What Mr. Kristof forgets is that there will always be relative differences in income. If the Cambodian sweatshop workers would get a proper paycheck, they would be able to employ the people now living in garbage dumps at better service sector jobs, like restaurants etc.

There will always be a part of the population that will be left outside of the employment in factories. The level of poverty of the people who live in the margins of society is more a reflection of the level of disposable income of the population in general.

If the people who work in sweatshops were not offered a very small but safe income from abroad, they would most probably engage in riskier, but potentially more rewarding activities, like farming. They would trade with each other, and everybody would have a chance for accumulation of capital. Instead, they merely subsist on food imported from countries with heavy export subsidies, while the rest of the economy gains nothing.

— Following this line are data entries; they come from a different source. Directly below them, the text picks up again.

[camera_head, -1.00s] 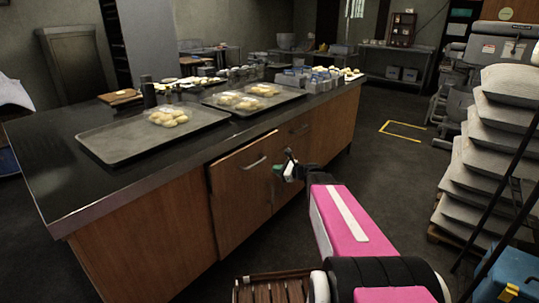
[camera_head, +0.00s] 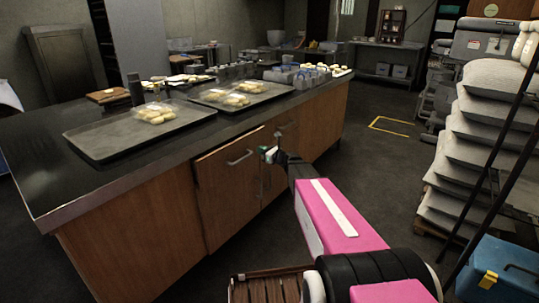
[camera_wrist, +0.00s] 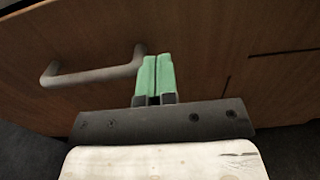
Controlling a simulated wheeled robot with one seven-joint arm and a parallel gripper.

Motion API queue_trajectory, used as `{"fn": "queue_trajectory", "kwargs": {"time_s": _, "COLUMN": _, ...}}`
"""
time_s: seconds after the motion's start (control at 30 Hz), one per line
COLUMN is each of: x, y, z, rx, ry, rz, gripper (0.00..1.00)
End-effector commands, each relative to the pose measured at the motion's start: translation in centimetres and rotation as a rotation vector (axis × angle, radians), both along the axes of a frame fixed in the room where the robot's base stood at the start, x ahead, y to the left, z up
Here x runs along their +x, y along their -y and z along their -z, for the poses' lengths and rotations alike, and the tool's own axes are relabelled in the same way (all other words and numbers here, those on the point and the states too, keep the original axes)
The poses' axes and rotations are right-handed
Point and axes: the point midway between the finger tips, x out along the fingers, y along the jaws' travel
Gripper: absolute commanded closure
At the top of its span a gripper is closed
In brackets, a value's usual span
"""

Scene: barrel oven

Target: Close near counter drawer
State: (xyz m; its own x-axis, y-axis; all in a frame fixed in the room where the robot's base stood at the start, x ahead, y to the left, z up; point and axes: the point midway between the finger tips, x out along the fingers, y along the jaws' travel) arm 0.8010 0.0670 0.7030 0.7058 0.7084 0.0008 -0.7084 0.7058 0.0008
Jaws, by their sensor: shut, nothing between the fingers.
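The near counter drawer front (camera_head: 228,190) is a wooden panel with a metal bar handle (camera_head: 240,157) in the counter's long side. It appears to stand slightly proud of the counter, with a dark gap along its left edge. My gripper (camera_head: 266,154) is just right of the handle, at the panel's upper right. In the wrist view its green fingertips (camera_wrist: 155,72) are shut together and empty, pointing at the wood. The handle (camera_wrist: 92,76) lies to their left, outside the grip. Whether the tips touch the wood cannot be told.
The dark countertop (camera_head: 60,180) carries trays of pale dough pieces (camera_head: 156,113). Stacked grey sacks (camera_head: 470,150) and a blue box (camera_head: 500,270) stand at the right. A slatted wooden item (camera_head: 270,288) is low in front. Dark floor between counter and sacks is open.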

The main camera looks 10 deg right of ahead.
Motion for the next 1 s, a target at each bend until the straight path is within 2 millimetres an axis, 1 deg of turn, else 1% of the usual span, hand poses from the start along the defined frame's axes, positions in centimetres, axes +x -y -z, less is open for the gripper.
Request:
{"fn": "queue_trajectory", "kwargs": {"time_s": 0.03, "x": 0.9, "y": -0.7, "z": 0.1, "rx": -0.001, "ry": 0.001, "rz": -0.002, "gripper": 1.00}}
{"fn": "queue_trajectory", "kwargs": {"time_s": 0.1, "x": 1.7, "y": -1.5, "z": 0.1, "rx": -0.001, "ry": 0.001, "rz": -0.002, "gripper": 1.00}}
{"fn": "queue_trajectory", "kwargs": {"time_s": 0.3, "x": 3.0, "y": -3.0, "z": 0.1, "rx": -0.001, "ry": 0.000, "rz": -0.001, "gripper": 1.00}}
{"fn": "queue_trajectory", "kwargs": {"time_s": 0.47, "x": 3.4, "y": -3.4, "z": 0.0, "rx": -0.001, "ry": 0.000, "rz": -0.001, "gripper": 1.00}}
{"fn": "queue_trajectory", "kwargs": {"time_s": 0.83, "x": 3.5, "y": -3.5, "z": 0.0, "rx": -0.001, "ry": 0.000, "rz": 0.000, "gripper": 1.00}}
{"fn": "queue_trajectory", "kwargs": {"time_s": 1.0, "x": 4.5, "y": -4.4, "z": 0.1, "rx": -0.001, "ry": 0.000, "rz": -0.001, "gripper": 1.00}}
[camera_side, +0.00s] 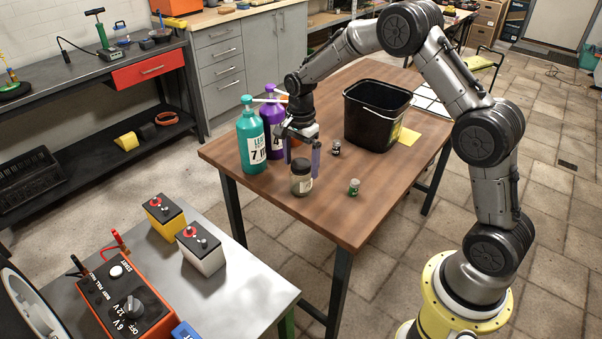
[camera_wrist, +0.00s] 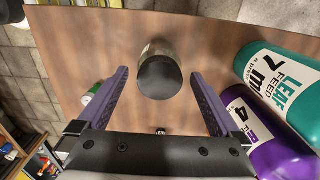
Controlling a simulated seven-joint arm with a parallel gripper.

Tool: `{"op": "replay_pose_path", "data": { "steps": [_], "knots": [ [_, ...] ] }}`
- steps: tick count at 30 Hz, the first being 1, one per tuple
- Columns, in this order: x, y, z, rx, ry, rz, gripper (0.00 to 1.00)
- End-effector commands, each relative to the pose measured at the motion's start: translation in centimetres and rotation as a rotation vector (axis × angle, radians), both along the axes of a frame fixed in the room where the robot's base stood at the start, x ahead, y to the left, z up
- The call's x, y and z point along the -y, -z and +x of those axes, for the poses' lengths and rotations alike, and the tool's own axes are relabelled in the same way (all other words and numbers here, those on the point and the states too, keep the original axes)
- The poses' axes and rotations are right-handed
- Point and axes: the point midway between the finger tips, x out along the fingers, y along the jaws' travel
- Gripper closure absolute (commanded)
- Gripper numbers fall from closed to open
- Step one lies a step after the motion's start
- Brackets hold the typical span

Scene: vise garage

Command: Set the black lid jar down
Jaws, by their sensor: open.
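The black lid jar (camera_side: 301,178) stands upright on the wooden table, near its front edge. Its glass body looks tan and its lid is black. In the wrist view the jar (camera_wrist: 159,72) shows from above, just ahead of my fingertips and centred between them. My gripper (camera_side: 302,158) is open, with its two purple fingers apart and nothing held. The gripper's fingers in the wrist view (camera_wrist: 165,82) flank the space behind the jar.
A teal bottle (camera_side: 250,140) and a purple bottle (camera_side: 271,116) stand left of the gripper. A green small jar (camera_side: 354,187) and a dark small jar (camera_side: 336,148) are to the right. A black bin (camera_side: 375,118) stands behind them. The table's front right part (camera_side: 345,222) is clear.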

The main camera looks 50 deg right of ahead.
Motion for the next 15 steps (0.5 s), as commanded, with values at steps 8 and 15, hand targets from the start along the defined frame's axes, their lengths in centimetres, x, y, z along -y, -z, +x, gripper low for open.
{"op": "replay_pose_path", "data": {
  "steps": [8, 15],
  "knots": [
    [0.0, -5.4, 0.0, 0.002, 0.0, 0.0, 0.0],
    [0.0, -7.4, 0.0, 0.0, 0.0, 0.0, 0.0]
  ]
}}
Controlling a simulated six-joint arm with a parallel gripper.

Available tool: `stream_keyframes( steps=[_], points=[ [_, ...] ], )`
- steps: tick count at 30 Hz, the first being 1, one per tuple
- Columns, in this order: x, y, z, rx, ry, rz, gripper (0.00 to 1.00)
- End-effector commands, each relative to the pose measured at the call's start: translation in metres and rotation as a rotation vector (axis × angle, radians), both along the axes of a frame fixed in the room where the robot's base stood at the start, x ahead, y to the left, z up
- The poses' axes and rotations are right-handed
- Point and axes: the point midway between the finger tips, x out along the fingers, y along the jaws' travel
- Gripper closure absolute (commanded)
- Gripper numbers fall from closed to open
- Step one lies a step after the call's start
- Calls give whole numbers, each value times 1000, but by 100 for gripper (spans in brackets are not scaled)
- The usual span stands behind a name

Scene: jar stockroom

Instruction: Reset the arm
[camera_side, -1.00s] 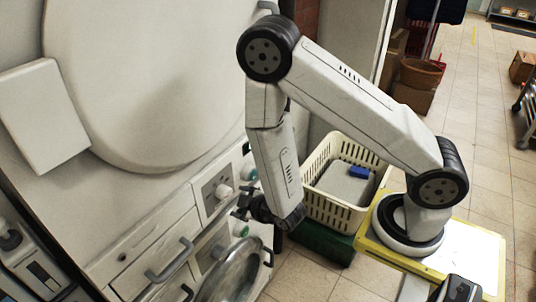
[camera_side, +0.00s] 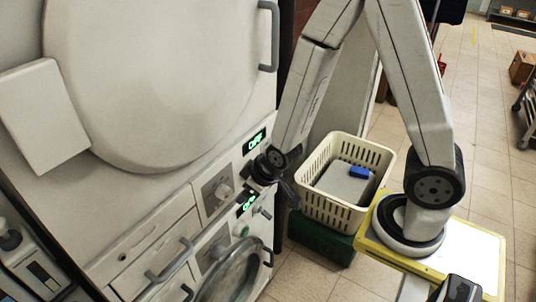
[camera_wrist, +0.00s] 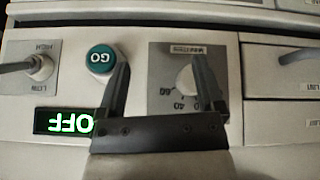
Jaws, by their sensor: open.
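My gripper (camera_side: 260,172) is at the front of the white machine's control panel (camera_side: 208,212), beside its displays. In the wrist view my gripper (camera_wrist: 163,62) is open, with nothing between its two dark fingers. In that view, upside down, a teal GO button (camera_wrist: 101,58) lies by the left finger and a minutes dial (camera_wrist: 186,80) lies behind the right finger. A green-lit display (camera_wrist: 62,121) reads OFF. A HIGH/LOW lever (camera_wrist: 38,66) is at the left edge. I cannot tell whether the fingers touch the panel.
A round glass door (camera_side: 232,274) is below the panel, with drawers and grey handles (camera_side: 170,262) to its left. A cream basket (camera_side: 335,214) holding a grey item and a blue block (camera_side: 359,172) stands on a green box (camera_side: 320,240) between machine and arm base.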

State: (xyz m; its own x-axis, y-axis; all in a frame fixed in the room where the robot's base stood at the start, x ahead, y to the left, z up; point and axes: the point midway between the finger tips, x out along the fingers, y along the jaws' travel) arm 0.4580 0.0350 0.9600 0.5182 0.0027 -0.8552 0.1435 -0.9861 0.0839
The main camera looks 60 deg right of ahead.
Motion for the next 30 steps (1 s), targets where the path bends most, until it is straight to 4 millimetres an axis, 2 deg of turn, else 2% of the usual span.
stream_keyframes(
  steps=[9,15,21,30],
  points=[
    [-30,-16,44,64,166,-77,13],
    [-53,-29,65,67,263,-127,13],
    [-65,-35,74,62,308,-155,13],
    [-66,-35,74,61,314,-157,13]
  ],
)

Whole populations of poor people can be kept in sweatshop conditions by paying them just enough to keep them away from the risks associated with independent economic action, but still not quite enough for any meaningful accumulation of capital.

Mr. Kristof is correct in his notion that absolute limits on minimum wages can result in activities moving to relatively more advanced locations. The focus should be on increasing the overall level of pay in underpaid industries, like garments. Thus, any criteria in labour standards should be defined on a relative local basis, to determine a level of pay that provides enough disposable income for the development of the local economy.

Economically marginal people in a sweatshop-based economy live in true squalor, just as Mr. Kristof has noticed. But such poverty is so complete exactly because of the lack of disposable income in the economic mainstream.